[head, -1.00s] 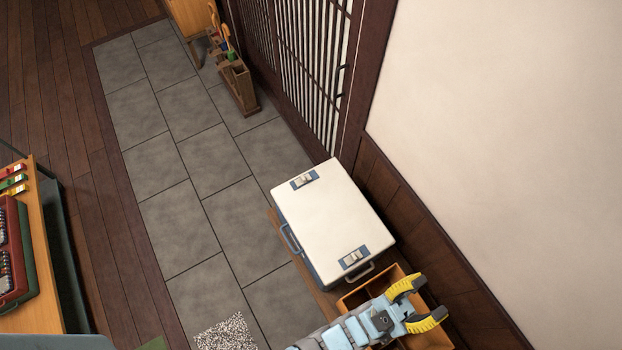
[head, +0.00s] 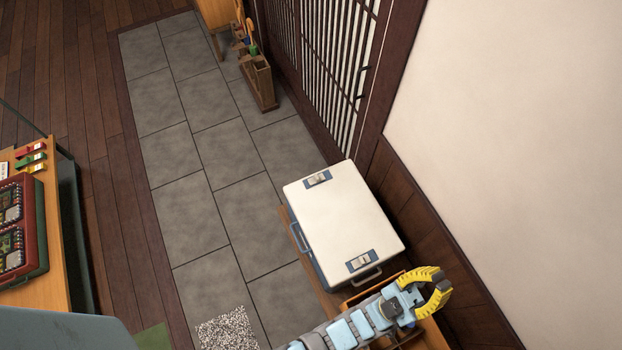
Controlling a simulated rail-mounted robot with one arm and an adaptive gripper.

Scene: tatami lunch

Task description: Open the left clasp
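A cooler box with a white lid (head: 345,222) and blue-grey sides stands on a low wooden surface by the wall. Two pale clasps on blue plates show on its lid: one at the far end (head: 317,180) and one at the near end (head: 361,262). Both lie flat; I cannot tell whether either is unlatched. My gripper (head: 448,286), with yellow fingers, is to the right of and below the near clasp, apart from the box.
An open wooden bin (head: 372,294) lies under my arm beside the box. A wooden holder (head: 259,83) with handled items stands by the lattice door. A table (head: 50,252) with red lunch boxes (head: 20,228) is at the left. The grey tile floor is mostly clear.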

————————

Quote in full the listing given above; the images are to be left out.

[head, -1.00s] 
[head, +0.00s] 
Controlling a simulated rail-mounted robot with one arm and an adaptive gripper.

Scene: tatami lunch

Task description: Open the left clasp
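A cooler box with a white lid (head: 345,222) and blue-grey sides stands on a low wooden surface by the wall. Two pale clasps on blue plates show on its lid: one at the far end (head: 317,180) and one at the near end (head: 361,262). Both lie flat; I cannot tell whether either is unlatched. My gripper (head: 448,286), with yellow fingers, is to the right of and below the near clasp, apart from the box.
An open wooden bin (head: 372,294) lies under my arm beside the box. A wooden holder (head: 259,83) with handled items stands by the lattice door. A table (head: 50,252) with red lunch boxes (head: 20,228) is at the left. The grey tile floor is mostly clear.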

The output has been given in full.